• What the task requires
Copy the data exactly as it appears, and do not include any pictures.

..............................

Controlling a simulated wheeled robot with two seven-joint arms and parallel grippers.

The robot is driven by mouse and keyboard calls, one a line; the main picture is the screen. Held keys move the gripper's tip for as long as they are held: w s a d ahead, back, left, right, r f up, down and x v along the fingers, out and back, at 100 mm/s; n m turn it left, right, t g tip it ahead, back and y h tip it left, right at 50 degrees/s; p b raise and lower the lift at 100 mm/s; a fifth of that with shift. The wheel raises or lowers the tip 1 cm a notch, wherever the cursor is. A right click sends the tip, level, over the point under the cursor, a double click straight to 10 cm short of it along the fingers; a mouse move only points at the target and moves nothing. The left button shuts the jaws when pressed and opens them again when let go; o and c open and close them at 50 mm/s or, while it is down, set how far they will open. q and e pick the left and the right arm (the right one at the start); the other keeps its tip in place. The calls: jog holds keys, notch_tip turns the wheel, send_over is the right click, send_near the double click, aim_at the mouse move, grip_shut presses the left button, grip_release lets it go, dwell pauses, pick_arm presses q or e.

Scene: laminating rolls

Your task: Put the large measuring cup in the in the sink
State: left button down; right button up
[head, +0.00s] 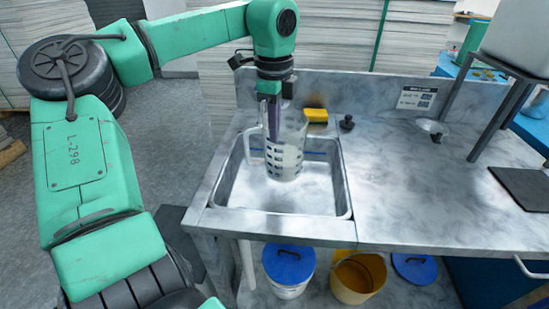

..............................

• The completed task
Controlling a simulated wheeled robot with two seven-joint arms and parallel grippers.

The robot is driven by mouse and keyboard calls, one a line; the main picture is the screen. Held keys move the gripper's tip for as long as they are held: w s a d ahead, back, left, right, r f up, down and x v along the fingers, out and back, at 100 mm/s; n m turn it left, right, t g tip it ahead, back and y h tip it left, right at 50 degrees/s; p b raise and lower the lift at 100 mm/s; a fifth of that with shift. The wheel raises or lowers the tip 1 cm a notch, wherever the cursor is. A right click sends the tip, level, over the point under the cursor, a double click straight to 10 cm short of it along the fingers; a mouse move only points at the target and moves nothing. The left button shuts the jaws when pressed and opens them again when let go; o and c open and close them at 50 mm/s or, while it is down, set how far they will open. q and e pick the left and the right arm (the right one at the start); the other keeps its tip in place. The calls: jog holds keys, notch_tip turns the wheel, send_over is the right click, send_near the double click, aim_at the mouse move, grip_shut presses the left button, grip_release lets it go, dwell pauses, pick_arm presses q or e.

Scene: laminating rolls

Your task: Put the large measuring cup in the in the sink
State: left button down; right button up
[head, +0.00s] 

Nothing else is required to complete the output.